>>>>
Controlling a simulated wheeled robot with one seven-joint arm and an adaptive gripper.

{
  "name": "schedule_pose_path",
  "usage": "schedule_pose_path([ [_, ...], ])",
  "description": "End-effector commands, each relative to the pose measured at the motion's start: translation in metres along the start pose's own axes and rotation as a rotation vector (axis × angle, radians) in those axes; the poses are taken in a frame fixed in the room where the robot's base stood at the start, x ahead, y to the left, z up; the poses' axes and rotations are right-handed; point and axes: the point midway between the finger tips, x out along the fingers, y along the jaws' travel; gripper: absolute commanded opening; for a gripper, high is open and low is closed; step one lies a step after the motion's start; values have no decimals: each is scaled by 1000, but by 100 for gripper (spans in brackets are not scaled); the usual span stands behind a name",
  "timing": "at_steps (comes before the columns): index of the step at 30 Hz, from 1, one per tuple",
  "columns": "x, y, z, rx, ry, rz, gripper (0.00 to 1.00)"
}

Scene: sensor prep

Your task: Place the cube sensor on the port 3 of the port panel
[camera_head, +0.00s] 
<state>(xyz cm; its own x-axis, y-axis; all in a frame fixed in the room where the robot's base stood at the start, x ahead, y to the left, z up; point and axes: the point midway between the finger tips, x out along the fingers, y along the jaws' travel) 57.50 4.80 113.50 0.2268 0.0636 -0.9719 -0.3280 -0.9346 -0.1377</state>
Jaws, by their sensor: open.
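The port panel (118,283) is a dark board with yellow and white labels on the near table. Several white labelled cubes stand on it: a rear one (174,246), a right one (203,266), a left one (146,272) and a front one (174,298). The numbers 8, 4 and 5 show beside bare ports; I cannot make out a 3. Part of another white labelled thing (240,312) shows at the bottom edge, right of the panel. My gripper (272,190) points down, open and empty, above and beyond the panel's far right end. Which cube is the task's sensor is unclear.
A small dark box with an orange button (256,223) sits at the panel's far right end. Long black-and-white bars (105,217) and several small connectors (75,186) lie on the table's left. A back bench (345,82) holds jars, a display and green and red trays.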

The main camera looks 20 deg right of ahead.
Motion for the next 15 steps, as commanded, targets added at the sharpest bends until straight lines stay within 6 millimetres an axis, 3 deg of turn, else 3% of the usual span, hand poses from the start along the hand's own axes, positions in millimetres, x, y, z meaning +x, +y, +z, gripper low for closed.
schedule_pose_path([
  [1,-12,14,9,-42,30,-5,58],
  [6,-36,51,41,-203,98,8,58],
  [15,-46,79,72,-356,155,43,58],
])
<<<<
Look above for every line with the word "midway" and copy it.

  "description": "End-effector commands, each relative to the pose measured at the motion's start: translation in metres along the start pose's own axes and rotation as a rotation vector (axis × angle, radians) in those axes; the poses are taken in a frame fixed in the room where the robot's base stood at the start, x ahead, y to the left, z up; the poses' axes and rotations are right-handed; point and axes: the point midway between the finger tips, x out along the fingers, y along the jaws' travel; gripper: absolute commanded opening; for a gripper, high is open and low is closed; step one lies a step after the motion's start; values have no decimals: each is scaled by 1000, but by 100 for gripper (spans in brackets are not scaled); the usual span stands behind a name",
<state>(xyz cm; its own x-axis, y-axis; all in a frame fixed in the room where the robot's base stood at the start, x ahead, y to the left, z up; point and axes: the point midway between the finger tips, x out along the fingers, y along the jaws' travel) 57.50 4.80 113.50 0.2268 0.0636 -0.9719 -0.3280 -0.9346 -0.1377</state>

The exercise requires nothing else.